Locate the string "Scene" in the listing below. Copy every line where it is found.
--- BEGIN Items ---
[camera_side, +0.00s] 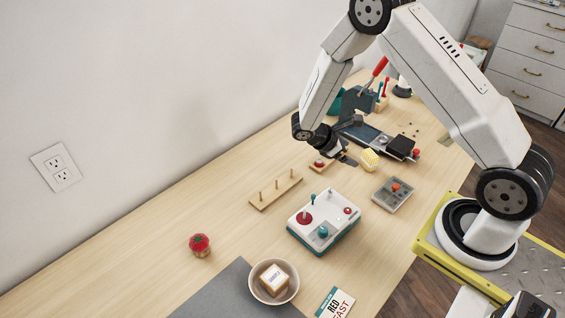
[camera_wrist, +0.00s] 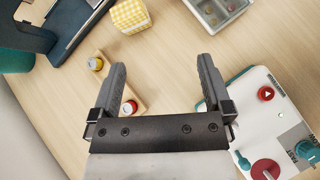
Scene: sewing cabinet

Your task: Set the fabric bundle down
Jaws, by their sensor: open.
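The yellow-and-white checked block (camera_side: 369,159), which looks like the fabric bundle, sits on the bare wooden tabletop, just right of my gripper (camera_side: 348,159). In the wrist view the checked bundle (camera_wrist: 130,16) is at the top, beyond the fingertips and apart from them. Its top edge is partly cut off by the frame. My gripper (camera_wrist: 162,66) is open, with nothing between its two dark fingers. Bare wood shows through the gap.
A small wooden holder (camera_wrist: 110,82) with yellow and red tops lies by the left finger. A white control box (camera_wrist: 248,108) is close to the right finger. A grey tray (camera_side: 392,194), peg rack (camera_side: 275,190) and bowl (camera_side: 262,292) stand nearby. Clear wood lies between them.

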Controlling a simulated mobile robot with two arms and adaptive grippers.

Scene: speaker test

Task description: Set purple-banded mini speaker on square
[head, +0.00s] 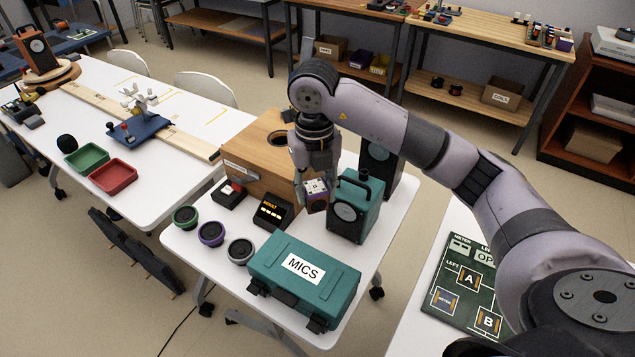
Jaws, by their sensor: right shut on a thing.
--- END Items ---
Solution to the exercise:
Scene: sewing cabinet
Scene: speaker test

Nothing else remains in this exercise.